Finding a city that harbors a U.S. Space and Rocket Center alongside historic districts with homes from 1814 — all in a state that played a large role in the civil rights movement — was worth the wait, he said.

"I was looking all over the South and I had a horrible experience in some places, not finding what I wanted," the New York native said at a news conference Friday to kick-off a weekend of events for the film.

"The other places just didn't have this," he said. "This place is surrounded by mountains, it has modern life. It is a 21st-century city with old-world charm."

'Constellation Day'

Walker-Pearlman, Chong and Williams were on hand to receive proclamations from Huntsville Mayor Loretta Spencer naming Jan. 27, 2007, as "Constellation Day," their presence creating a flurry at the mayor's downtown office.

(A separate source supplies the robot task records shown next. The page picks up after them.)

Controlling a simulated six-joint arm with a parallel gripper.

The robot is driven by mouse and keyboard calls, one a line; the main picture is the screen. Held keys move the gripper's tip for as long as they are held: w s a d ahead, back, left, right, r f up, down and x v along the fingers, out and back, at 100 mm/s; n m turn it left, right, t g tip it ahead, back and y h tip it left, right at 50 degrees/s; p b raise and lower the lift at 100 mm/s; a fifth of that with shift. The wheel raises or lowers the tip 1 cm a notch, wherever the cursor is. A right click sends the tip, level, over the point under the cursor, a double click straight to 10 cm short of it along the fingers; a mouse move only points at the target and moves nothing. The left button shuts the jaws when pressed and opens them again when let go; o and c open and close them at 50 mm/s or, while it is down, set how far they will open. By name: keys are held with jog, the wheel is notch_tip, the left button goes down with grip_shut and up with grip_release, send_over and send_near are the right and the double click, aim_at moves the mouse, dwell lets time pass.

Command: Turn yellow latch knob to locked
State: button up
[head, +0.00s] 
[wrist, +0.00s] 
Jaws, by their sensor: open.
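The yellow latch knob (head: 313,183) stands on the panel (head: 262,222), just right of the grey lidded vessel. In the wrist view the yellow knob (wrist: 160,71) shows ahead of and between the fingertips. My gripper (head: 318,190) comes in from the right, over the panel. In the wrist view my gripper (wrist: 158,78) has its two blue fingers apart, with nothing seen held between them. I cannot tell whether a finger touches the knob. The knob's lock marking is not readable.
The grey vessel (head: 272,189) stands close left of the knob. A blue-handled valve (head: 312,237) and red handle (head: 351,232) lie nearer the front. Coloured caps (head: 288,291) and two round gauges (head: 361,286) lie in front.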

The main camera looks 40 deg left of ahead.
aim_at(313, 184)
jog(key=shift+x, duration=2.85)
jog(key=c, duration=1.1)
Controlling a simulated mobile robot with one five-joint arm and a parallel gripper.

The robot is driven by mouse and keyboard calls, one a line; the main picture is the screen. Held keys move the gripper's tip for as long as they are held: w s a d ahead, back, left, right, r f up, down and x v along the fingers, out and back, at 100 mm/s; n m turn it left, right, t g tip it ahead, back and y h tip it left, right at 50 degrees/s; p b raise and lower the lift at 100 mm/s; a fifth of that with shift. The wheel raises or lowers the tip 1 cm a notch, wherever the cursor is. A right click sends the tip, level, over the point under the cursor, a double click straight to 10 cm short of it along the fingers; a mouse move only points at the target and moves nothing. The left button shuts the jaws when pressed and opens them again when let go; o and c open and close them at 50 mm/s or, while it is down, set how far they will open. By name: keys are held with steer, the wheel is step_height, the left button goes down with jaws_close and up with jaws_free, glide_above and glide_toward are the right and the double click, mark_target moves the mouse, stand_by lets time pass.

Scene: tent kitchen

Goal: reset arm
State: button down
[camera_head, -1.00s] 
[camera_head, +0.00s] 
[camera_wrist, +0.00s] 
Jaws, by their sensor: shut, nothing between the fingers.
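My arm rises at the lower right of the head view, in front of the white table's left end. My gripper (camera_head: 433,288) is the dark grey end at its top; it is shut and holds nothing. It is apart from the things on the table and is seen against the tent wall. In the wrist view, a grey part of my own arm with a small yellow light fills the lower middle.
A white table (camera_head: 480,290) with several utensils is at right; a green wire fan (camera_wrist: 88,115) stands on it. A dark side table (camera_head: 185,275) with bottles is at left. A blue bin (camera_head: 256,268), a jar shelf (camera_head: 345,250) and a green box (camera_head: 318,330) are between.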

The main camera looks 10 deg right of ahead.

Huntsville resident Ed Wooden snagged a quick chat and handshake with Williams as the actor made his way to a white stretch limousine.

"I believe it's a lot better than it used to be," said Wooden, who is white. "People think about people as people rather than the old way of thinking with rich man against the poor man and whites against black and whatever.

"I think we're getting more to a civilized society."

The film revolves around an interracial affair between a young black woman and a white soldier that went unrequited because of racial tensions in 1950s Alabama.

Williams' character returns to Huntsville decades after leaving the turbulent South for Paris and discovers a new city with new reconciliation and new views.

The film is being praised for its depiction of Southerners outside of stereotypical roles, which many are greeting as a welcome change, Williams said.

Hundreds of tickets have been sold for the premiere, with net proceeds going to help the families of four Lee High School students who died in a bus crash in November.